Die Deutschen schätzten das Korruptionsniveau in ihrem Land überwiegend als relativ hoch ein - und gehen davon aus, dass Bestechlichkeit und Einflussnahme zunehmen: 70 Prozent der Bevölkerung gaben Transparency International (TI) zufolge bei einer Befragung im Jahr 2010 an, dass sich das Korruptionsniveau in den vergangenen drei Jahren erhöht habe.

Doch ein Blick auf die polizeilich erfassten, mutmaßlichen Straftaten der vergangenen Jahre stützt diese Annahme nicht.
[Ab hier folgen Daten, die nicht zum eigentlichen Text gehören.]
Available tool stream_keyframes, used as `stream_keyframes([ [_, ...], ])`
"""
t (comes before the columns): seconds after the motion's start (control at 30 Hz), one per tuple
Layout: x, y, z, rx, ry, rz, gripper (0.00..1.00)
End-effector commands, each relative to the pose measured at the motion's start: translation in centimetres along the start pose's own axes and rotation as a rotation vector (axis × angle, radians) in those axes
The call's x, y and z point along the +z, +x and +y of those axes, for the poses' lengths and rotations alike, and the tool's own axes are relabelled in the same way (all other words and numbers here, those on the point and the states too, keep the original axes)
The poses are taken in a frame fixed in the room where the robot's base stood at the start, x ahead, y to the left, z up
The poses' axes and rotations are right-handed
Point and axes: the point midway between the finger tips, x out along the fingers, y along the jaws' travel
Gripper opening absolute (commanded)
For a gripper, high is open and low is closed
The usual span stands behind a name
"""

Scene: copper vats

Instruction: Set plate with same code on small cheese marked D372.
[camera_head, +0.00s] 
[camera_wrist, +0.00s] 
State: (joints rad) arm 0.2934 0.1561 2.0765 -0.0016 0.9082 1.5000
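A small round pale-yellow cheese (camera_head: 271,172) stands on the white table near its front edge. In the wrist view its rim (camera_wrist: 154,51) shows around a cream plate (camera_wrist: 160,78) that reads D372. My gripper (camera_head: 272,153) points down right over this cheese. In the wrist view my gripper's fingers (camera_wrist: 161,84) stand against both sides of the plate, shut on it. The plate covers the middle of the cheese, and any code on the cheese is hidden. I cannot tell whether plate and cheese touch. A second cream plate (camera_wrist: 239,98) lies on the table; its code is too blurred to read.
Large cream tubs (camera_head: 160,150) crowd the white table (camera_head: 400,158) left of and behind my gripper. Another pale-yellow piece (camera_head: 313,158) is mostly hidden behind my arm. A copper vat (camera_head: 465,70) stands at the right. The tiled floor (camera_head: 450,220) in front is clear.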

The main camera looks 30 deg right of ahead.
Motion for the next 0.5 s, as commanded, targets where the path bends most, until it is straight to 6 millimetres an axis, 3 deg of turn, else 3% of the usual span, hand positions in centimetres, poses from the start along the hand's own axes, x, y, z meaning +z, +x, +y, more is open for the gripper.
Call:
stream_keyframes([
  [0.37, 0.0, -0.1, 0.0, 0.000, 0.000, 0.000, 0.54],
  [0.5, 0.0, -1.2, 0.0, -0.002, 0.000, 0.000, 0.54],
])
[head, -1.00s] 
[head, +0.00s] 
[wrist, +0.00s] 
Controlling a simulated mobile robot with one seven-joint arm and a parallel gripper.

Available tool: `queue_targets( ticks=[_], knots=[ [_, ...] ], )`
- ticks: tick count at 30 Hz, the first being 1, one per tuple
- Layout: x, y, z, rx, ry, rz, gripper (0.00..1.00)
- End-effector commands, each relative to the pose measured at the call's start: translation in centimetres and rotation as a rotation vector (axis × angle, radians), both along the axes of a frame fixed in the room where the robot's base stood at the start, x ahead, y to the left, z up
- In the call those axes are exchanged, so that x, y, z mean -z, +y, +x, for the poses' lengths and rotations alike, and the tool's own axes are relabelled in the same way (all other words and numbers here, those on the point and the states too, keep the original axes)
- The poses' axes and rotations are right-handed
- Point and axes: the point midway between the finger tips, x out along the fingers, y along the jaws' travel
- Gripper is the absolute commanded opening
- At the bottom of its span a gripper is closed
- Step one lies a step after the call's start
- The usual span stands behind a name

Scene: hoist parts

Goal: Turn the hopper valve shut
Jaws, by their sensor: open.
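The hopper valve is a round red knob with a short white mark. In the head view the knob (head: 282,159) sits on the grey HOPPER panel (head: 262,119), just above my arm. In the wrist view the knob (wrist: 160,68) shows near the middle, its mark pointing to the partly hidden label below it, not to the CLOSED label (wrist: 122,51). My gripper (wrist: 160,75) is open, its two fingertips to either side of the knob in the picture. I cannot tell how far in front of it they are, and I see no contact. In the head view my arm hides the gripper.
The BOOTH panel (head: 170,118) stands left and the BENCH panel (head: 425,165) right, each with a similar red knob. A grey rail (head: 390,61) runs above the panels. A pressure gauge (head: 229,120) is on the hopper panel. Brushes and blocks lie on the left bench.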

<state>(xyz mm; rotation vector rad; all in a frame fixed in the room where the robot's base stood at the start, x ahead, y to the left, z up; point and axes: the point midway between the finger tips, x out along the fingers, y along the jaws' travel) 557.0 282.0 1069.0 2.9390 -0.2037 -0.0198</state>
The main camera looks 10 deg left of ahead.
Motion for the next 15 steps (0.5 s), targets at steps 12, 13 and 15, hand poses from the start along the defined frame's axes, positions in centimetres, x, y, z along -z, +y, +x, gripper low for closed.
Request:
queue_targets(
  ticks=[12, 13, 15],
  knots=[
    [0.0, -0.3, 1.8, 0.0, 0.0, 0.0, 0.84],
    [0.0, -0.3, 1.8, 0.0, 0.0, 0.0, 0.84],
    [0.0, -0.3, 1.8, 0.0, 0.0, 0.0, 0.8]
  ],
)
Auch eine aktuelle Untersuchung der Antikorruptionsorganisation TI sieht die Bundesrepublik auf einem guten bis sehr guten Stand beim Vorgehen gegen Korruption.

Insgesamt elf Bereiche hat Transparency im "Nationalen Integritätsbericht Deutschland" danach bewertet, wie gut sie personell und finanziell ausgestattet sind, ob sie Antikorruptionsmaßnahmen etabliert haben und inwieweit sie zur allgemeinen Korruptionsbekämpfung in Deutschland beitragen. Fünf davon liegen der Untersuchung zufolge im obersten Bereich: Legislative, Judikative, Wahlleitung, Bundesrechnungshof und Medien erhalten eine Gesamtpunktzahl von 81 bis 94 von insgesamt hundert möglichen Punkten.

Die Pfeiler Exekutive, öffentliche Verwaltung, Strafverfolgung, politische Parteien und Zivilgesellschaft und Wirtschaft erhalten zwischen 70 und 79 Punkten - und liegen damit immerhin noch im oberen Bereich. TI betont, dass sich in der Gesamtbewertung "kein Pfeiler als deutlich lückenhaft oder ineffektiv" herausgestellt habe.

Zurücklehnen dürfen sich die deutschen Institutionen gleichwohl nicht. Transparency fordert eine Vielzahl verschiedener Maßnahmen, um noch stärker gegen Korruption vorzugehen - wenn auch "auf hohem Anspruchsniveau". So seien zwar die gesetzlichen Rahmenbedingungen insgesamt relativ gut, doch gebe es zahlreiche Regelungslücken. Und auch bei der praktischen Umsetzung herrsche vielfach noch Spielraum.

Transparency fordert 84 Einzelmaßnahmen

Die Antikorruptions-Organisation prangert unter anderem die Nicht-Nachvollziehbarkeit staatlichen Handelns an. Geheime Verhandlungen und intransparente Verträge zwischen öffentlicher Hand und privaten Konzernen gäben immer wieder Anlass zu Kritik. Auch, dass Parteisponsoring - im Gegensatz zu direkten Parteispenden - immer noch nicht öffentlich gemacht werden muss, ist Transparency ein Dorn im Auge. Als Problem sieht die Organisation auch die Überlastung von Strafverfolgungsbehörden und Justiz, der durch personelle und finanzielle Aufstockung entgegengewirkt werden müsse.

Besonders hervor hebt TI die Forderung nach einer Verschärfung des Straftatbestands der Abgeordnetenbestechung. Denn diese sei auch Voraussetzung dafür, dass Deutschland endlich die UN-Konvention gegen Korruption (Uncac) ratifizieren könne, die bereits 2003 unterzeichnet wurde.

Bislang ist es hierzulande zwar verboten, Stimmen bei Wahlen oder in einer Abstimmung der Volksvertreter zu kaufen oder zu verkaufen. Doch der Versuch der Einflussnahme bei der Vorbereitung von Entscheidungen steht beispielsweise nicht unter Strafe.

Insgesamt sind es Dutzende Einzelmaßnahmen, die Transparency fordert. Keiner der elf untersuchten Bereiche sei nicht verbesserungswürdig. Edda Müller, die Vorsitzende von TI Deutschland begründet das wie folgt: "Für ein solides Integritätssystem gibt es kein einfaches Rezept. Die Komplexität und der hohe Anspruch an eine wirksame Antikorruptionspolitik spiegeln sich in unserem Katalog von 84 Forderungen wider."